* Begin Input data *
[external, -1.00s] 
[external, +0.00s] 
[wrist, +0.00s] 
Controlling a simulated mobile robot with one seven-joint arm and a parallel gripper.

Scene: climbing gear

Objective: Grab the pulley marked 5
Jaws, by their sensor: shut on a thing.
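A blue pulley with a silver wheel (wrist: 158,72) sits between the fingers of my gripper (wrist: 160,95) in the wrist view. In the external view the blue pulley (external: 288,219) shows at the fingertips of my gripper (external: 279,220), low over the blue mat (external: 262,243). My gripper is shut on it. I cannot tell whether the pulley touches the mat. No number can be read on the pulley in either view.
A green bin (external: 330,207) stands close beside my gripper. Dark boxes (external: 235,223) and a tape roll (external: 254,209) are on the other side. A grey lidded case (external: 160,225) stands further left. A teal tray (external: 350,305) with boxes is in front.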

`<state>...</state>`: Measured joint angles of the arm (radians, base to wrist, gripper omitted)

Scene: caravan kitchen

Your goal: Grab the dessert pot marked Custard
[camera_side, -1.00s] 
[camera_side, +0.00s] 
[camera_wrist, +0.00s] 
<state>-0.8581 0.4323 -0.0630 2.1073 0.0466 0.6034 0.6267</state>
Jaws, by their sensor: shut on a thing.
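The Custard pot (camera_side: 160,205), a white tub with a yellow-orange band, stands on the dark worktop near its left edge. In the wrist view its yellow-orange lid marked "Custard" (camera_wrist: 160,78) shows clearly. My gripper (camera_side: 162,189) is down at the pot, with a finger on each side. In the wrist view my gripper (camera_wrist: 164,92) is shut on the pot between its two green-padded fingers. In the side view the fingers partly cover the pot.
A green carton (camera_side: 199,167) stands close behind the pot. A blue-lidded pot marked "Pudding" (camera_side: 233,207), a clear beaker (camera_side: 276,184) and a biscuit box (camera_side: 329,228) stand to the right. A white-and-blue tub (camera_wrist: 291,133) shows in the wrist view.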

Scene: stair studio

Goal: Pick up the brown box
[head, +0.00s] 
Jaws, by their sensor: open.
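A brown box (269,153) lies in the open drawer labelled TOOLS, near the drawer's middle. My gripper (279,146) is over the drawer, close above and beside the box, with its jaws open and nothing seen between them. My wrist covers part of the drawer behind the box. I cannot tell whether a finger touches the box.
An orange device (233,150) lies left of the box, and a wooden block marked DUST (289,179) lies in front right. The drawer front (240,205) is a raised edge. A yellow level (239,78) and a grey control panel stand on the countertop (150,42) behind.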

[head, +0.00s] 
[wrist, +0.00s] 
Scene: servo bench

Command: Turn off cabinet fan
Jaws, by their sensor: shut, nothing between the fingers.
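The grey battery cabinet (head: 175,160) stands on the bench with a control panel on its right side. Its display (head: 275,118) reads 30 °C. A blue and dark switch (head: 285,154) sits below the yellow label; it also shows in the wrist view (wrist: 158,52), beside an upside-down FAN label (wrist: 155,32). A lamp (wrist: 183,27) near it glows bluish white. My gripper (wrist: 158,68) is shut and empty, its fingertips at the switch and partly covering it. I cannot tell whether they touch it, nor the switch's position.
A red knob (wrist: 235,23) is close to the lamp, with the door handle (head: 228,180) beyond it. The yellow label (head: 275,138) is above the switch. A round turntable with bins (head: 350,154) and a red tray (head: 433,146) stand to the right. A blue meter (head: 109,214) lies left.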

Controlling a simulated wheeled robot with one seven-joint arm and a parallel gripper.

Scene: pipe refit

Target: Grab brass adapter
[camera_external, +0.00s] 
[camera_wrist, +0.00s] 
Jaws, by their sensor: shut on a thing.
* End Input data *
▶ What is needed
Of the lines above, how many include the word "joint"? Reply with the number alone.

▶ Full response
3